Pada acara penutupan Muktamar V IMM (14-18 April 1986) pada tanggal 18 April 1986, di Kota Padang, Sumatera Barat, telah dideklarasikan Kebangkitan IMM, yang sering disebut dengan kebangkitan jilid II. Jilid pertamanya, dinisbatkan pada Deklarasi 5 Mei 1965  di Solo. Inti dari deklarasi ini, berisi kesatuan tekad Muktamirin, untuk terus-menerus membina dan mengawal perjalanan Ikatan, jangan sampai terjadi kembali kevakuman (kemandegan) kaderisasi dalam semua level, dari tingkat pusat hingga tingkat komisariat (kelompok).
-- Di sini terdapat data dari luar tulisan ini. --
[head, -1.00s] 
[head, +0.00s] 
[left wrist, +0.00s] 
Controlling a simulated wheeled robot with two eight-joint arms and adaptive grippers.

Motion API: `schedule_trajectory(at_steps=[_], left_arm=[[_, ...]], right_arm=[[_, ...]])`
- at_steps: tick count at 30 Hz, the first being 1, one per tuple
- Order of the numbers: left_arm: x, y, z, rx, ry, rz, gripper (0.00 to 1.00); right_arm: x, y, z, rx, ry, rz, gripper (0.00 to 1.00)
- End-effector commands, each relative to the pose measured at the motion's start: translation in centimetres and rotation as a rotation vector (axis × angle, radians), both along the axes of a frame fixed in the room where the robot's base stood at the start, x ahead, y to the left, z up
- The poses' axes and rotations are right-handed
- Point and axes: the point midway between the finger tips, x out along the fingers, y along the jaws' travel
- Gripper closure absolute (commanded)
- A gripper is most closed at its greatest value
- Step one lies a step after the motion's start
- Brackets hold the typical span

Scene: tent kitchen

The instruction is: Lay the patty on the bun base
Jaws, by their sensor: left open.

Dalam deklarasi ini pula, mengamanatkan kepada para alumni atau eks aktivis IMM di semua level untuk terus ikut berparan aktif sesuai kemampuannya dalam mengawal dinamika Ikatan. (teks lengkap deklarasi, belum terlacak).

 

 

D. Khittah IMM Berbasis Ideologi Muhammadiyah

 

1. Ideologi Muhammadiyah

                 Secara historis atau sejarah peradaban, istilah ideologi hanya dikenal dalam dunia politik, dan ia sebenarnya dikembangkan dan dipakai oleh dan untuk sekelompok partai pencari atau penikmat kekuasaan. Ideologi yang paling mewarnai politik sejarah dunia, yaitu liberalisme dan sosialisme, termasuk di Indonesia ikut-ikutan memakai kedua ideologi tersebut dengan nama yang berbeda, yaitu ideologi Pancasila. Artinya, ideologi liberalisme boleh hidup di Indonesia asal ditambah dengan dan menjadi liberalisme Pancasila. Sosialisme juga boleh, asal sosialisme Pancasila. Mungkin karena itulah, Muhammadiyah pun telah lama tidak mengenal atau tidak menggunakan istilah ideologi untuk semua rumusan pemikirannya.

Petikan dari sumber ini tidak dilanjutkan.